* Start *

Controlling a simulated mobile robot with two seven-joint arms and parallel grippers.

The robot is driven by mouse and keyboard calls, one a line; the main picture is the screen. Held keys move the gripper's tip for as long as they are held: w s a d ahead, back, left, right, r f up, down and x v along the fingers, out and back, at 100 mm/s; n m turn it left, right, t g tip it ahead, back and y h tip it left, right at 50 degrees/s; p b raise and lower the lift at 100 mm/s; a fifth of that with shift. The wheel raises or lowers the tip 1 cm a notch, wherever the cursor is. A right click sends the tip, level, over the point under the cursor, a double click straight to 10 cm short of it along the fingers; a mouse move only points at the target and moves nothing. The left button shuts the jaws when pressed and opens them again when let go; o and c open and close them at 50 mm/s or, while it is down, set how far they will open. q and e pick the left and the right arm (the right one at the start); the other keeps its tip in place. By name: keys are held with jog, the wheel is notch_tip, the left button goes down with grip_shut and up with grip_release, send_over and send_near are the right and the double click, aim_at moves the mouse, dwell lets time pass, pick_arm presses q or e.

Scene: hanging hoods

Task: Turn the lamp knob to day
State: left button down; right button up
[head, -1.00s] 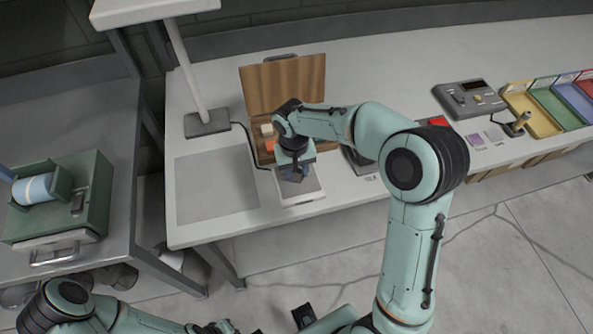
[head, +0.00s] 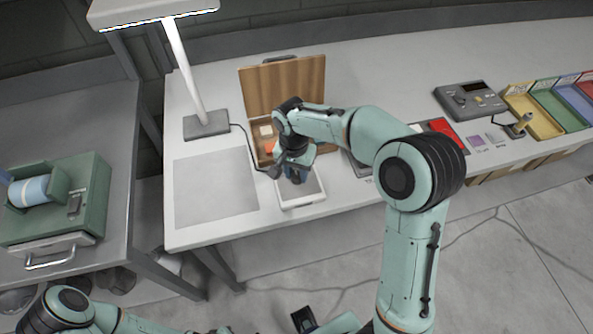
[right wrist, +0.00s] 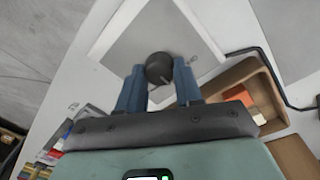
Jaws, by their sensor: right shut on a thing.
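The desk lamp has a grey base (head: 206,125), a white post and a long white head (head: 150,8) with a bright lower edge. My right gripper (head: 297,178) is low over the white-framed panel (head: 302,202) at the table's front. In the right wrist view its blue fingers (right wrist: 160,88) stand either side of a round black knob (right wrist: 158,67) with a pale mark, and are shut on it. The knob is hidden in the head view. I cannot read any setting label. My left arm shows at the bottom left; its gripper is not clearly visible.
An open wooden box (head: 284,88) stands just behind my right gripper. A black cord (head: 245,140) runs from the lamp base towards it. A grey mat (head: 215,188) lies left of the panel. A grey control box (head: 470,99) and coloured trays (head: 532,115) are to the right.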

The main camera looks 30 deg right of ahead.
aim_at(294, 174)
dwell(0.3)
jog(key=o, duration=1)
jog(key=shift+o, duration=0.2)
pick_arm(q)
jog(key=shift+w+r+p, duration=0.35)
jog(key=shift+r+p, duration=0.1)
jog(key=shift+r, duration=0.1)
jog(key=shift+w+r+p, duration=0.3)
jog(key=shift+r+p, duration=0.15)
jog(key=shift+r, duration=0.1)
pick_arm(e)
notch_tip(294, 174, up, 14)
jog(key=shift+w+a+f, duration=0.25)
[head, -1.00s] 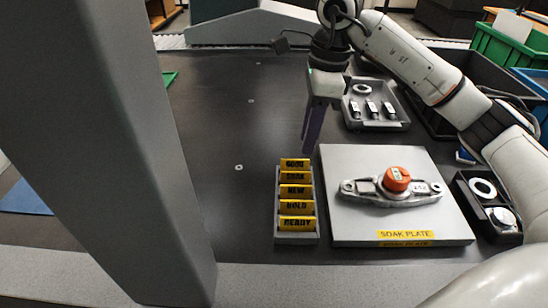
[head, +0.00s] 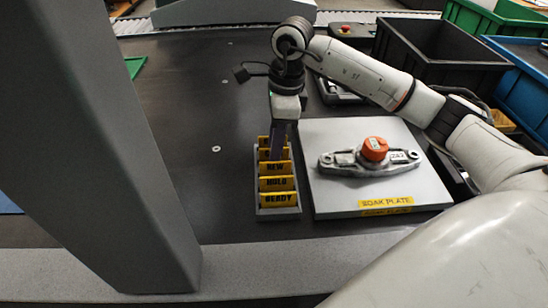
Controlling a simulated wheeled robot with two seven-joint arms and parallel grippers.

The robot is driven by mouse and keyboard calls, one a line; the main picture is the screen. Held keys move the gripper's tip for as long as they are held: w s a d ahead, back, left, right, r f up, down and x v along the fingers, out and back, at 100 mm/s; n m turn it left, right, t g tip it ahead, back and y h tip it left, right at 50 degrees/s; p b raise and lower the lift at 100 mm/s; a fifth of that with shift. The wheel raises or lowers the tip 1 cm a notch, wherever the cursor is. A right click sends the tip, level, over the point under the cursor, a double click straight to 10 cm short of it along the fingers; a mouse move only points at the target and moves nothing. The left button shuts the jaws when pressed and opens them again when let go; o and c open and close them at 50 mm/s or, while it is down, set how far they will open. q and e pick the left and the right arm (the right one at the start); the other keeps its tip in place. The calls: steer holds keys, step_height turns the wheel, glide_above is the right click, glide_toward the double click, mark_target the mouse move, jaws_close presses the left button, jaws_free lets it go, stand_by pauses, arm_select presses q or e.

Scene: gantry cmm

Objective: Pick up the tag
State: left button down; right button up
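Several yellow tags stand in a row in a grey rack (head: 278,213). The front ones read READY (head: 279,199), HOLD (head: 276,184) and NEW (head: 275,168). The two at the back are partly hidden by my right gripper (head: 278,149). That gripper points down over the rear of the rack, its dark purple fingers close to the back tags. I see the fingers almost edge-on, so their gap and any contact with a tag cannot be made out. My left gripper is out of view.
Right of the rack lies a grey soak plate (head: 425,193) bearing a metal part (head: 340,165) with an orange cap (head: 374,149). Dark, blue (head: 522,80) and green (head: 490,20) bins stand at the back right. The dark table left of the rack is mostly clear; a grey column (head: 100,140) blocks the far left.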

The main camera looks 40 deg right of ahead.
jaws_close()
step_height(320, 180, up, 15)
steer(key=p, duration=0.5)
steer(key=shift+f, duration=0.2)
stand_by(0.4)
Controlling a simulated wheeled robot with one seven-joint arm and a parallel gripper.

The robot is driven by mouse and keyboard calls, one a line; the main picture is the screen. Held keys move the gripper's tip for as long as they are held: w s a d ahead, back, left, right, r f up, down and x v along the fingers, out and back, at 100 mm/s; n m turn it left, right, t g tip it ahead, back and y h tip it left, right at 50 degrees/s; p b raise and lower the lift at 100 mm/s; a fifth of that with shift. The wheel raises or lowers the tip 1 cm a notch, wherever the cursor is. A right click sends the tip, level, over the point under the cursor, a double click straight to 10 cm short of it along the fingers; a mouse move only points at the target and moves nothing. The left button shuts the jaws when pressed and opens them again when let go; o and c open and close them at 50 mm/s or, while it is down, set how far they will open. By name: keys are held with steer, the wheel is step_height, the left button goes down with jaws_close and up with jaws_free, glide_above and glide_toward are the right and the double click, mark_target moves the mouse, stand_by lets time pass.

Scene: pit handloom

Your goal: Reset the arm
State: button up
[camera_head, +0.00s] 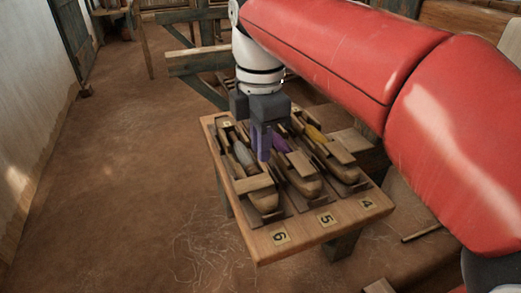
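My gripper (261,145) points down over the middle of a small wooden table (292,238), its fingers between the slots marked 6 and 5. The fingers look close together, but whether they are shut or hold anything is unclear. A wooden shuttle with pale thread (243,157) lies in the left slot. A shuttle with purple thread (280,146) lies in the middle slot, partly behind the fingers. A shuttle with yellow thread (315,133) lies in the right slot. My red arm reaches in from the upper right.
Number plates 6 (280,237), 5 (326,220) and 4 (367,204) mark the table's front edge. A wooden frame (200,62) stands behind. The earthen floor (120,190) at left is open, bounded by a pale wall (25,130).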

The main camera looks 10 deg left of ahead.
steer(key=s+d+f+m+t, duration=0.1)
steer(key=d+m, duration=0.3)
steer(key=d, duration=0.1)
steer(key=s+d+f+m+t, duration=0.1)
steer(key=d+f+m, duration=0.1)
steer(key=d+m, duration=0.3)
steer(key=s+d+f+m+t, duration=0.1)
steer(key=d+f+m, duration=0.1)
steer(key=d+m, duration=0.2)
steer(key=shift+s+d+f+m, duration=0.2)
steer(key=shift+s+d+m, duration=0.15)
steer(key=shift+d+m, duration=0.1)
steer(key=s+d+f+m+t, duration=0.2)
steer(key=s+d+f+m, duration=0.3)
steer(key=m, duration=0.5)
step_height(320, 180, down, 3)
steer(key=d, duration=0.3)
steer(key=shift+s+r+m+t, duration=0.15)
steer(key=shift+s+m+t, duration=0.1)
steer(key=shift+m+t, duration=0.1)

* End *
* Start *

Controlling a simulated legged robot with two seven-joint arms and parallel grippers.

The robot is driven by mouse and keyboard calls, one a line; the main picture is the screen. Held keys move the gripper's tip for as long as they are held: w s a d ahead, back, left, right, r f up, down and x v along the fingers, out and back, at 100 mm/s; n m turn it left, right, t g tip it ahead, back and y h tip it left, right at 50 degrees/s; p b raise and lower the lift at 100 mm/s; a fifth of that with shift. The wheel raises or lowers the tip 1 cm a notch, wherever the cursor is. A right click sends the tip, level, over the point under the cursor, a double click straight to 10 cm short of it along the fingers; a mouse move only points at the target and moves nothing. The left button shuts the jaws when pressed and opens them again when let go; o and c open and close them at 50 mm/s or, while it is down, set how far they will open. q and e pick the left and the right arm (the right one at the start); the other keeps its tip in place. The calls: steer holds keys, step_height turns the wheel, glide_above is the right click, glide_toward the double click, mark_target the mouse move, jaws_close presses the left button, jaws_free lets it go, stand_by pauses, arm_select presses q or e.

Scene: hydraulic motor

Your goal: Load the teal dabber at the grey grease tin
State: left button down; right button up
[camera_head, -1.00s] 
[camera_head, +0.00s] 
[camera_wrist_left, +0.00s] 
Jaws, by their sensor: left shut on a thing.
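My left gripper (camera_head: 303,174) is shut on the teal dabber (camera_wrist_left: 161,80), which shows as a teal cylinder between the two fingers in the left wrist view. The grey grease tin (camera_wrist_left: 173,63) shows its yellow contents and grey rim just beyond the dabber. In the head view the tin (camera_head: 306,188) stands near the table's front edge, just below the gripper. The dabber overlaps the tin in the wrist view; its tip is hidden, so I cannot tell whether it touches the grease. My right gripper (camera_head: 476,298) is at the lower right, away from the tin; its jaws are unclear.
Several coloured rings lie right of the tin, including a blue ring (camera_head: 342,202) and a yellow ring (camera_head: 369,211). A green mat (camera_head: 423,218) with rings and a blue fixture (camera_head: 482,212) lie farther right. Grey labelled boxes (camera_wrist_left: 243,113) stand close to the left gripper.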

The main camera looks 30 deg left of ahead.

* End *
* Start *

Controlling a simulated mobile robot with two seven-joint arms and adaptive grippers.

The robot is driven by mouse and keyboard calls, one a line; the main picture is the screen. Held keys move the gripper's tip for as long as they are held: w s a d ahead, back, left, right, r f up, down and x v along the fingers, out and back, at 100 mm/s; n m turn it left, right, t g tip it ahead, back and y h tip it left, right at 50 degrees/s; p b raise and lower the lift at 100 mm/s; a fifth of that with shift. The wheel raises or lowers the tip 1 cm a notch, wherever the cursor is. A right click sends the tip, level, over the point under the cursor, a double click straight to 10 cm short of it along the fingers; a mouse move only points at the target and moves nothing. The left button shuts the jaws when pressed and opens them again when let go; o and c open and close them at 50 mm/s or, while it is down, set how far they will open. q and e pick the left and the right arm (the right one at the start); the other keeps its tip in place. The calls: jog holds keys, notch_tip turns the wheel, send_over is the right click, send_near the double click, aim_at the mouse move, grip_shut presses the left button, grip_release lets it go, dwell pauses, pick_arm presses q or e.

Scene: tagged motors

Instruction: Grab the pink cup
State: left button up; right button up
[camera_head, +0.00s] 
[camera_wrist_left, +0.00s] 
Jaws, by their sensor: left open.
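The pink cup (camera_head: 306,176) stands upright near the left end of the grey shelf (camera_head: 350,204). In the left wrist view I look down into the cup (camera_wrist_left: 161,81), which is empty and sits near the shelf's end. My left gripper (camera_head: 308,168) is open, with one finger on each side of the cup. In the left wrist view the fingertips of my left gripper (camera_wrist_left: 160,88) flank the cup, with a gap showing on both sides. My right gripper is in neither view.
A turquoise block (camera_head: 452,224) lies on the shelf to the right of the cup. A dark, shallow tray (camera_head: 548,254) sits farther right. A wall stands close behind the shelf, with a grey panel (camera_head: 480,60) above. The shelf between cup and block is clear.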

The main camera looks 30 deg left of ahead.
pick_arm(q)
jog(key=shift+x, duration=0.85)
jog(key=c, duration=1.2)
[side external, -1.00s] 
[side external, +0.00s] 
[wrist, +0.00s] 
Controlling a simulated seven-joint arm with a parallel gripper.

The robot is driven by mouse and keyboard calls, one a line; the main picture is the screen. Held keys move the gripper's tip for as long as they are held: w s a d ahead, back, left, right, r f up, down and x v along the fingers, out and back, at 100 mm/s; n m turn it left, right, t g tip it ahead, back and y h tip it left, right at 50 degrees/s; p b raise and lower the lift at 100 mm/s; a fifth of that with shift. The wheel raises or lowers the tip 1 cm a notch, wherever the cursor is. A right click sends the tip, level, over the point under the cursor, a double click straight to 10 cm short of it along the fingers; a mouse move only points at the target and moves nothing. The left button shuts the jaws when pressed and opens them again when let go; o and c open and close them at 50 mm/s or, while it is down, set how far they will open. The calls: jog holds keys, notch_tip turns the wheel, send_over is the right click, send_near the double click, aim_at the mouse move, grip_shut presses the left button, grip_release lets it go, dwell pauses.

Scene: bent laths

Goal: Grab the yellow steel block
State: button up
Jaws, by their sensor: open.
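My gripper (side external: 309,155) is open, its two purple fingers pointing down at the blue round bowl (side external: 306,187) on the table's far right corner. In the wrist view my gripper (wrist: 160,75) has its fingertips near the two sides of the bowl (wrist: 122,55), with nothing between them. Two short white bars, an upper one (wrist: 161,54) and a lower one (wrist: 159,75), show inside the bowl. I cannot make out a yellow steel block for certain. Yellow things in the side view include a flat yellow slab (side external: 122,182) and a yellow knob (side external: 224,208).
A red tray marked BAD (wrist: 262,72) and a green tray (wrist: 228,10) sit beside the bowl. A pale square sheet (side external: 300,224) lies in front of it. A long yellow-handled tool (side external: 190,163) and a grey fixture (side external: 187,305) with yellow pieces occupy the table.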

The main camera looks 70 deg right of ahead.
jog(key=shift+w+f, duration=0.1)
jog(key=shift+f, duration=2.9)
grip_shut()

* End *

* **Directive**: Return the material from the line containing "Task: Turn the lamp knob to day" through the line containing "Controlling a simulated wheeled robot with two", exactly and in full, but without its pictures.

* **Solution**:
Task: Turn the lamp knob to day
State: left button down; right button up
[head, -1.00s] 
[head, +0.00s] 
[right wrist, +0.00s] 
Jaws, by their sensor: right shut on a thing.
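The desk lamp has a grey base (head: 206,125), a white post and a long white head (head: 150,8) with a bright lower edge. My right gripper (head: 297,178) is low over the white-framed panel (head: 302,202) at the table's front. In the right wrist view its blue fingers (right wrist: 160,88) stand either side of a round black knob (right wrist: 158,67) with a pale mark, and are shut on it. The knob is hidden in the head view. I cannot read any setting label. My left arm shows at the bottom left; its gripper is not clearly visible.
An open wooden box (head: 284,88) stands just behind my right gripper. A black cord (head: 245,140) runs from the lamp base towards it. A grey mat (head: 215,188) lies left of the panel. A grey control box (head: 470,99) and coloured trays (head: 532,115) are to the right.

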The main camera looks 30 deg right of ahead.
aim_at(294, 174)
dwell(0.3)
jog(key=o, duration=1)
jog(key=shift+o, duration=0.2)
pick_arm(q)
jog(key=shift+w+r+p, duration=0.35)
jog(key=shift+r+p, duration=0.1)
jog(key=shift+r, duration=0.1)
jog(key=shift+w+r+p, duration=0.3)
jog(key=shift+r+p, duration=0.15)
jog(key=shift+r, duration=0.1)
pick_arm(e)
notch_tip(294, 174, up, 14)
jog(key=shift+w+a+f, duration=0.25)
[head, -1.00s] 
[head, +0.00s] 
Controlling a simulated wheeled robot with two seven-joint arms and parallel grippers.

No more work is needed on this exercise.